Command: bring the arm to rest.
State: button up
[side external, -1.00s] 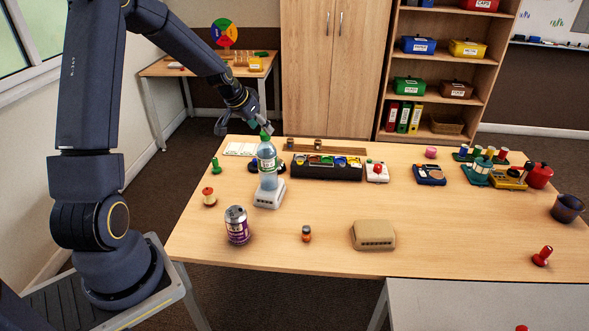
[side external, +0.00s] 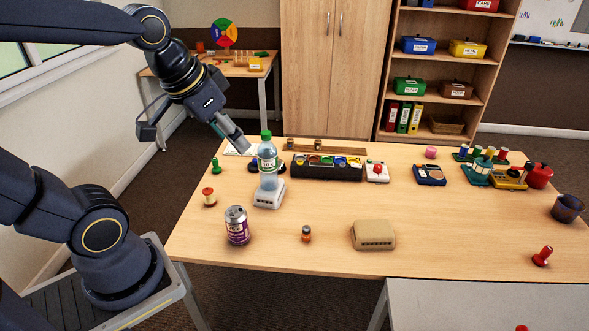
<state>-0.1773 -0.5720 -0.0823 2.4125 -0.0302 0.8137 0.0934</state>
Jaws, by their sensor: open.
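My gripper (side external: 193,140) is open and empty, above the left back part of the table, its two fingers spread wide. One finger points toward the bottle; it ends just left of the bottle's neck in the picture, and a small gap seems to show. A clear water bottle with a green cap (side external: 268,166) stands upright on a white block-shaped base (side external: 268,199). The gripper partly covers a white card (side external: 234,151) at the back left.
The middle right is bare.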

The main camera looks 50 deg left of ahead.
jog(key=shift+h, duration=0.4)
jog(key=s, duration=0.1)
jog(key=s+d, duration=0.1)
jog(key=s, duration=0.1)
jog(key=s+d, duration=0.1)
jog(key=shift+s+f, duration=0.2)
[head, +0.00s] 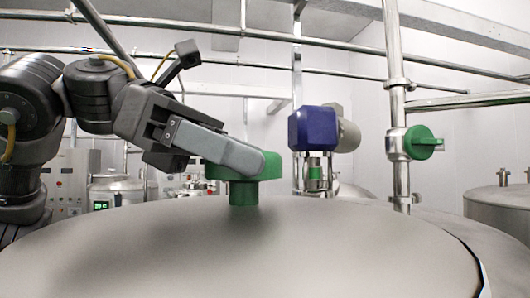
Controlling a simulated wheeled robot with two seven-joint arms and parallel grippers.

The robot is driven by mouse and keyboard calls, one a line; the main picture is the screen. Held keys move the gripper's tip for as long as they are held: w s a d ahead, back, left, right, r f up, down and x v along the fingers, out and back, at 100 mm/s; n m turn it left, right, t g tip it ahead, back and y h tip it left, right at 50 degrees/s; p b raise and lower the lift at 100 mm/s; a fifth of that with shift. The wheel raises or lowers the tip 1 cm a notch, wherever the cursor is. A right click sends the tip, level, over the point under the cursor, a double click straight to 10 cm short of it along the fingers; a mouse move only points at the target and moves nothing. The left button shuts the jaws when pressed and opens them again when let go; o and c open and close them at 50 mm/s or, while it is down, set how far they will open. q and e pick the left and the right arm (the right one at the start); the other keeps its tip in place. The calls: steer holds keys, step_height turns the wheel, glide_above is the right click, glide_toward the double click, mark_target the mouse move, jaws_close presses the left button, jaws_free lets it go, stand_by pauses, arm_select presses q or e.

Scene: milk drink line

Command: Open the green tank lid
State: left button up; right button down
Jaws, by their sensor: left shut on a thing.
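The tank lid (300,255) is a broad grey metal disc across the bottom of the head view. A green handle (244,192) with a wide top and a short stem stands on it left of centre. My left gripper (245,158) comes in from the left and is shut on the top of the green handle. Its near finger hides part of the handle, and the far finger is mostly hidden. A dark gap shows along the lid's right edge. I cannot tell from this view whether the lid is raised. My right gripper is not in view.
A blue motor (312,128) stands behind the lid. A vertical steel pipe with a green valve knob (422,143) rises to its right. Pipes cross overhead. Another tank (500,205) is at the far right, and a control panel (70,180) is at the back left.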

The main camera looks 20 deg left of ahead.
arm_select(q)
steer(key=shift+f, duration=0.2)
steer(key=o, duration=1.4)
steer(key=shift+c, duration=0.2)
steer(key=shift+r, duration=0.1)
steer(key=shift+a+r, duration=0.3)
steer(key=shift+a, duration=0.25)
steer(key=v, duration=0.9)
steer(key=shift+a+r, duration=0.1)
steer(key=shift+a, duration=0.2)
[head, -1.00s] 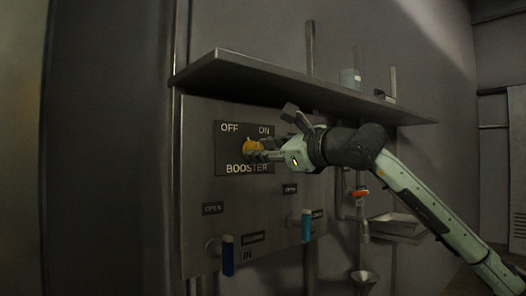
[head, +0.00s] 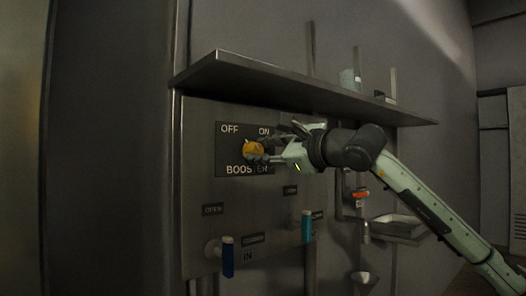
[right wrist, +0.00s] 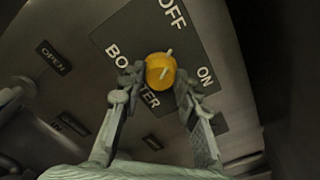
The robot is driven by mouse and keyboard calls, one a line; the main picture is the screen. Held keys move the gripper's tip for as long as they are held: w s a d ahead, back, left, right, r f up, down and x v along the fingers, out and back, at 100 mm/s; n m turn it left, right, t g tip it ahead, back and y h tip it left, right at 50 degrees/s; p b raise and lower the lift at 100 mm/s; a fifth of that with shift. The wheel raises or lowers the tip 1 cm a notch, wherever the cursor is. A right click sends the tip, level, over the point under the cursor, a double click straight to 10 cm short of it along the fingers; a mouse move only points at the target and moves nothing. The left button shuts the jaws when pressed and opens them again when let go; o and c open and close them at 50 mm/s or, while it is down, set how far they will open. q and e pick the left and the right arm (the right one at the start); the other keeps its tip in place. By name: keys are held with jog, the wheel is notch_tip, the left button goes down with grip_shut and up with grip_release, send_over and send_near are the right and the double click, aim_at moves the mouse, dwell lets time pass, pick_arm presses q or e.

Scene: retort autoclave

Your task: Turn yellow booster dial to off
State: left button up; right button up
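The yellow booster dial (head: 253,148) sits on a dark plate (head: 228,160) marked OFF at upper left, ON at upper right and BOOSTER below. My right gripper (head: 266,149) is at the dial, coming from the right. In the right wrist view the dial (right wrist: 160,72) lies between the spread fingertips of the right gripper (right wrist: 158,80), one on each side. The fingers look open; light contact with the dial cannot be ruled out. A pale raised mark shows on the dial, but its exact setting is hard to tell. My left gripper is not in view.
A metal shelf (head: 270,80) juts out above the panel, close over my right arm. Two blue-handled valves (head: 228,257) stick out below, the other (head: 306,227) further right. A red-handled valve (head: 360,193) and a metal tray (head: 398,226) are under the arm.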

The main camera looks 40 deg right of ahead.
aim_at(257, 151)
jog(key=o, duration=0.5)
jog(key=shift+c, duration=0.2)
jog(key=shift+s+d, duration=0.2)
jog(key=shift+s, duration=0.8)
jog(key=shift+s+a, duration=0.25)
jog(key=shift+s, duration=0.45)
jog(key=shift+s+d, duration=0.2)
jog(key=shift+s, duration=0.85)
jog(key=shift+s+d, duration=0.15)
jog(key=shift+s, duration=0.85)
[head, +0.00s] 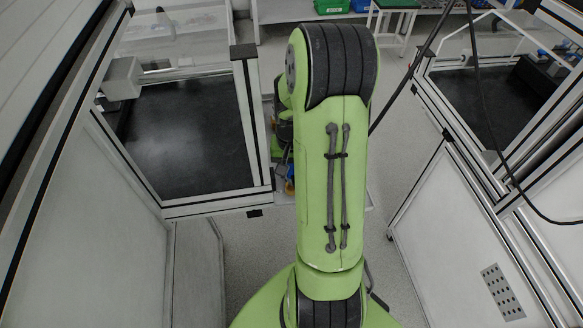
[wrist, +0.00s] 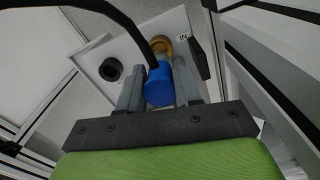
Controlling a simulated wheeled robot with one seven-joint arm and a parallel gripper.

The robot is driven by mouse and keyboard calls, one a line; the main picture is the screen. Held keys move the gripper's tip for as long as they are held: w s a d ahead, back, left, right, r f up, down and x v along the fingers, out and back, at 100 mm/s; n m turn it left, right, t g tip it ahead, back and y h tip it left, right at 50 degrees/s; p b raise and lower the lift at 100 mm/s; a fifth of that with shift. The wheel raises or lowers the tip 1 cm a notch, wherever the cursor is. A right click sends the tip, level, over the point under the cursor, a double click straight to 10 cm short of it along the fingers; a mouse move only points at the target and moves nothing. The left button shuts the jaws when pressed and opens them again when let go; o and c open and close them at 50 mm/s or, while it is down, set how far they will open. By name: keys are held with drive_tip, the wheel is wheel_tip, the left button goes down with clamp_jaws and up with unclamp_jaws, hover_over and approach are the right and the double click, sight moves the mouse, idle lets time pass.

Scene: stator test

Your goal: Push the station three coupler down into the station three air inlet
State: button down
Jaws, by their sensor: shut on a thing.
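In the wrist view, my gripper (wrist: 160,70) is shut on a blue coupler (wrist: 159,90), with one grey finger on each side of it. A black hose comes from the upper left to the coupler. Just beyond the coupler is a brass-coloured ring, the air inlet (wrist: 161,44), on a pale plate beside a label reading "IN". The coupler appears in line with the inlet and close to it; I cannot tell if they touch. In the head view my arm hides most of the gripper.
A dark round port (wrist: 111,69) sits on the same pale plate, left of the inlet. A dark block (wrist: 198,58) stands right of it. In the head view, framed benches with dark tops (head: 185,140) flank my arm, and a black cable hangs on the right.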

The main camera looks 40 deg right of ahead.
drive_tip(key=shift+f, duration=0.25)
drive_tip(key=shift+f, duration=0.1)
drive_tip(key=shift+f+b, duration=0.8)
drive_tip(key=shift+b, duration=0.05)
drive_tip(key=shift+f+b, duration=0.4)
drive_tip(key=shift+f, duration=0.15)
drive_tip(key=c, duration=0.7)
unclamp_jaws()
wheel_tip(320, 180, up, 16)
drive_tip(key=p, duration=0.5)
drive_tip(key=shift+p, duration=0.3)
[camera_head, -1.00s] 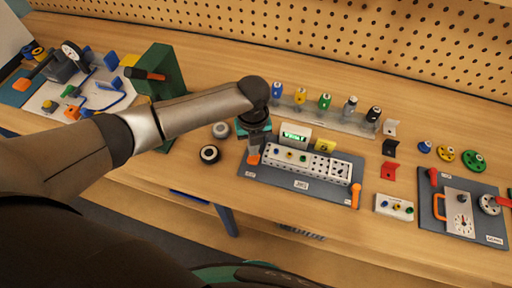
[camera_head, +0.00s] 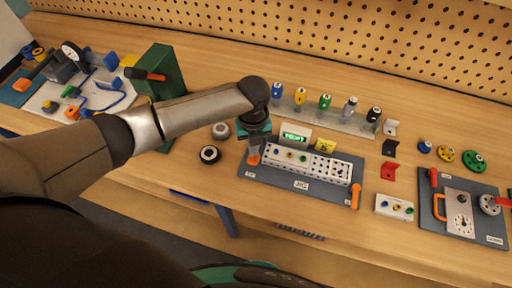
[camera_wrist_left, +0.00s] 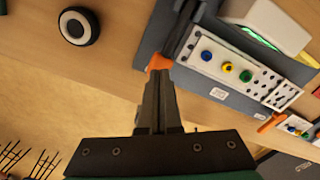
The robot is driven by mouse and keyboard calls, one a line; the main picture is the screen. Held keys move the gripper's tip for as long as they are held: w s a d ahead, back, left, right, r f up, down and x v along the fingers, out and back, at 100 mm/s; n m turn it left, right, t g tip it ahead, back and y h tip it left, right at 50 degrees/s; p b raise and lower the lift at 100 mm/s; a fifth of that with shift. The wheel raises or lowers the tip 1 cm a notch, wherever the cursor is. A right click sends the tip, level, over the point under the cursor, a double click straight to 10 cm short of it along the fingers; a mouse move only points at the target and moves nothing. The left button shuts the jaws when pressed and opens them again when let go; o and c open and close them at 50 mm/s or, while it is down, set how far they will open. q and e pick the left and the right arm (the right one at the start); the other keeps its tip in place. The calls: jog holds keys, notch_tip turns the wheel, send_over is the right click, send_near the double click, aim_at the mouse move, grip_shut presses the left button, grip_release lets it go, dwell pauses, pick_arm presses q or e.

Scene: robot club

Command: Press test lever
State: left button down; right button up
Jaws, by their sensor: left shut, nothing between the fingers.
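My left gripper (camera_head: 255,150) is shut and empty, pointing down at the left end of the jig board (camera_head: 300,182). In the left wrist view its closed fingertips (camera_wrist_left: 158,78) are at an orange lever tip (camera_wrist_left: 159,62), apparently touching it. The orange tip also shows in the head view (camera_head: 253,160). The fingers hide part of the lever. A white block with coloured pegs (camera_head: 290,155) lies on the board, beside a white box with a green-lit display (camera_head: 295,136). A second orange handle (camera_head: 355,196) is at the board's right end. My right gripper is not in view.
Red, black and white brackets (camera_head: 388,171) and another grey board (camera_head: 440,222) lie to the right. A green block (camera_head: 162,70) stands left.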

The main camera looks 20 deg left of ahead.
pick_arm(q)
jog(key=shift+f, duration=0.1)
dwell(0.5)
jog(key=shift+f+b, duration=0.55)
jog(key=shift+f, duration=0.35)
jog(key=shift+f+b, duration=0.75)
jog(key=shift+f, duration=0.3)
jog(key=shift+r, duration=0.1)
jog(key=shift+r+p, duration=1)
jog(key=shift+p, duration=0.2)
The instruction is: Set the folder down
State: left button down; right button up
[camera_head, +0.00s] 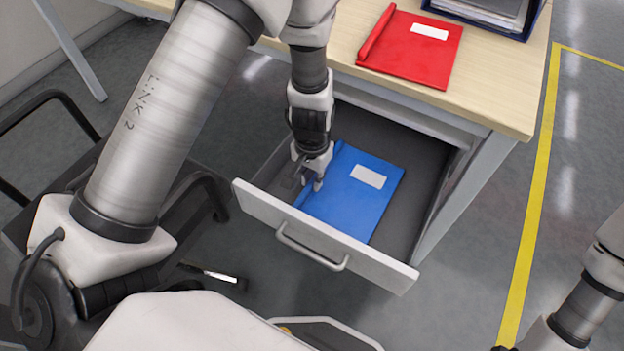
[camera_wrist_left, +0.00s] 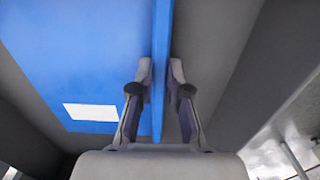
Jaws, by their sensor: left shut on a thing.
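A blue folder (camera_head: 352,200) with a white label lies in or just above the open drawer (camera_head: 405,235); I cannot tell if it touches the drawer floor. My left gripper (camera_head: 312,180) is at the folder's left edge, inside the drawer. In the left wrist view, the fingers of my left gripper (camera_wrist_left: 160,85) are shut on the raised spine of the blue folder (camera_wrist_left: 90,60), one on each side. A red folder (camera_head: 412,45) with a white label lies on the desk top. My right gripper is not clearly in view; only part of the right arm shows at the lower right.
The drawer has a pale front with a handle (camera_head: 310,253) and is pulled out from the wooden desk (camera_head: 500,95). A dark blue tray or binder with papers (camera_head: 490,12) stands at the desk's back. A yellow line (camera_head: 535,185) runs along the grey floor.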

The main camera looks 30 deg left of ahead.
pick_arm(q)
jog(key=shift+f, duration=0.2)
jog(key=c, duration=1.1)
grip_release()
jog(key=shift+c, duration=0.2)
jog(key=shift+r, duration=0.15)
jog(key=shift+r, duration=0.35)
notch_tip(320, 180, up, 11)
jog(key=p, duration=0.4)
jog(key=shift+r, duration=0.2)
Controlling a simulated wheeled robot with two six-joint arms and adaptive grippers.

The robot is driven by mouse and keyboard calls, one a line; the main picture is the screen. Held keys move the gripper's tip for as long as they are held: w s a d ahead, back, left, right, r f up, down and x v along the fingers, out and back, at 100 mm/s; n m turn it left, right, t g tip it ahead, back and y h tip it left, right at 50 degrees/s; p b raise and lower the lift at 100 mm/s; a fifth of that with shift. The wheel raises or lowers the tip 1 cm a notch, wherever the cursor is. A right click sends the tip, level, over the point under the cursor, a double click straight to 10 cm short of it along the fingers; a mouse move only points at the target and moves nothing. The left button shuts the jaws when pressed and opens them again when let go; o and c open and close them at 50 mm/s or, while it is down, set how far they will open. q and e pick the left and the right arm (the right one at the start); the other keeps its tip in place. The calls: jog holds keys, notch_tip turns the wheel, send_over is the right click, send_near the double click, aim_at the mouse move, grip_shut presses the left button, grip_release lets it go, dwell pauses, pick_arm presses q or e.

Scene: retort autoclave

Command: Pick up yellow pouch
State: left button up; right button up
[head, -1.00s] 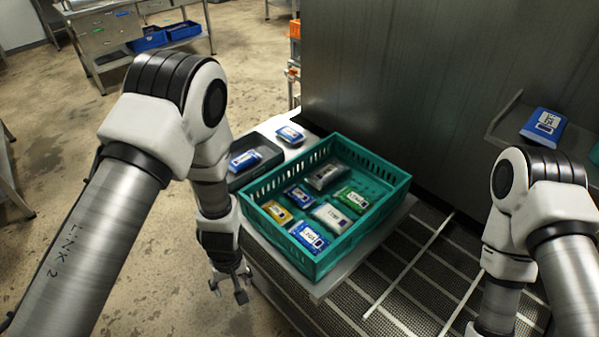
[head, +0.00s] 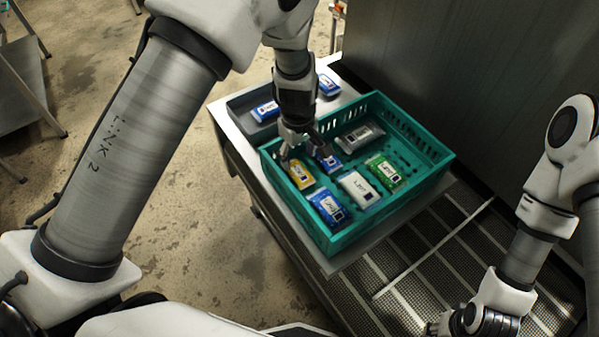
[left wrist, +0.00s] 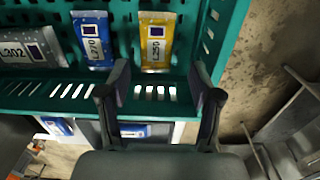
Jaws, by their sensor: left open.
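The yellow pouch (head: 299,173) lies in the teal crate (head: 333,243), by its left wall. In the left wrist view the yellow pouch (left wrist: 157,42) has a dark square and the label L250. My left gripper (head: 302,155) is open and empty, above the crate's left part, close to the yellow pouch. In the left wrist view the yellow pouch lies ahead of the open fingers (left wrist: 159,97), roughly centred between them, with the crate's slotted wall in between. My right gripper (head: 438,327) is at the bottom edge, partly cut off; its jaws are unclear.
Right beside the yellow pouch is a small blue pouch (head: 329,162), labelled L270 in the wrist view. A larger blue pouch (head: 327,207), a white (head: 358,188), a green (head: 384,171) and a grey pouch (head: 360,137) share the crate. A dark tray (head: 240,105) stands behind. A metal wall rises at right.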

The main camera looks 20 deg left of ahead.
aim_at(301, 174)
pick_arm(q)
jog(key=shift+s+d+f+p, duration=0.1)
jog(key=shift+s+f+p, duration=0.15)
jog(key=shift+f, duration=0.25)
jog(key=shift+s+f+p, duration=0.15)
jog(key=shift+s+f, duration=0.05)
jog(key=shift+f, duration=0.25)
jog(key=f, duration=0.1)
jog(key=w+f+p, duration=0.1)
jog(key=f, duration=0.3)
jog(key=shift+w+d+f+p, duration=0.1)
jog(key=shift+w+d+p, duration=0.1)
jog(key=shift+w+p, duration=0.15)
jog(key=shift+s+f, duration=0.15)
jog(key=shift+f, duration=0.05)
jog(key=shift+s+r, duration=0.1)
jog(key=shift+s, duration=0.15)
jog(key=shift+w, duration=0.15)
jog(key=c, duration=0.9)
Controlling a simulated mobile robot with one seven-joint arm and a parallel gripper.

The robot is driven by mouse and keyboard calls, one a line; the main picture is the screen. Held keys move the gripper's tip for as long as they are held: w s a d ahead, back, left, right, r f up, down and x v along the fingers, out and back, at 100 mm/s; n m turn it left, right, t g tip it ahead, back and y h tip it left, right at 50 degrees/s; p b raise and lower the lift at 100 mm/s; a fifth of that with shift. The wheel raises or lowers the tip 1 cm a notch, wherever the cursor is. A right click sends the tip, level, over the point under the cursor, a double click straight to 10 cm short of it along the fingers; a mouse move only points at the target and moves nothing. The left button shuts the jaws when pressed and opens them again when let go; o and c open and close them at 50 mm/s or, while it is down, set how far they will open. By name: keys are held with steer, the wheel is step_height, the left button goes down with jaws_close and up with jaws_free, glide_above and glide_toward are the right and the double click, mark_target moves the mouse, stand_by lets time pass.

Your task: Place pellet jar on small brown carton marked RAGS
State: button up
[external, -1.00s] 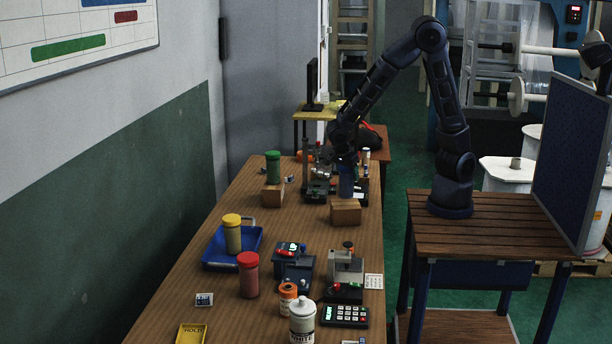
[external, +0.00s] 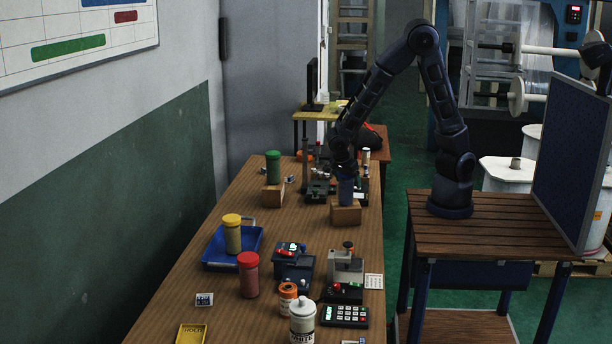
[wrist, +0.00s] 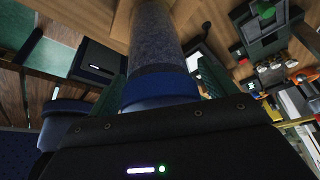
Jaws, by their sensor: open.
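A jar with a blue lid and speckled blue-grey contents (external: 346,192) stands upright at a small brown carton (external: 346,214) on the bench. In the wrist view the jar (wrist: 155,42) lies between my two fingers, its blue lid nearest my palm. My gripper (external: 345,178) is open and points down around the jar's upper part. Whether the fingers touch it I cannot tell. No RAGS marking is legible on either carton.
A yellow-lidded jar (external: 232,233) stands in a blue tray (external: 216,262). A red-lidded jar (external: 248,275), a white bottle (external: 302,324) and small devices (external: 346,268) occupy the nearer bench.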

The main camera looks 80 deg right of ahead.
******
[WHAT NEEDS TO BE DONE]: Word for word, repeat the lines above from the one with "The main camera looks 30 deg left of ahead." through the one with "[left wrist, +0.00s]", and nothing beyond them. Omit the pictures.

[OUTPUT FOR THIS TASK]:
The main camera looks 30 deg left of ahead.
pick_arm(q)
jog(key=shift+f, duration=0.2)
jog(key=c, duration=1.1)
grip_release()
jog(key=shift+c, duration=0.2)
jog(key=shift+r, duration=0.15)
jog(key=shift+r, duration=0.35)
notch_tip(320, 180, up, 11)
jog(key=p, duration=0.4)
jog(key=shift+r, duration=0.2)
Controlling a simulated wheeled robot with two six-joint arms and adaptive grippers.

The robot is driven by mouse and keyboard calls, one a line; the main picture is the screen. Held keys move the gripper's tip for as long as they are held: w s a d ahead, back, left, right, r f up, down and x v along the fingers, out and back, at 100 mm/s; n m turn it left, right, t g tip it ahead, back and y h tip it left, right at 50 degrees/s; p b raise and lower the lift at 100 mm/s; a fifth of that with shift. The wheel raises or lowers the tip 1 cm a notch, wherever the cursor is. A right click sends the tip, level, over the point under the cursor, a double click straight to 10 cm short of it along the fingers; a mouse move only points at the target and moves nothing. The left button shuts the jaws when pressed and opens them again when let go; o and c open and close them at 50 mm/s or, while it is down, set how far they will open. q and e pick the left and the right arm (the right one at the start); the other keeps its tip in place. The calls: jog holds keys, notch_tip turns the wheel, send_over is the right click, send_near the double click, aim_at the mouse move, grip_shut presses the left button, grip_release lets it go, dwell pauses, pick_arm presses q or e.

Scene: retort autoclave

Command: Pick up yellow pouch
State: left button up; right button up
[head, -1.00s] 
[head, +0.00s] 
[left wrist, +0.00s] 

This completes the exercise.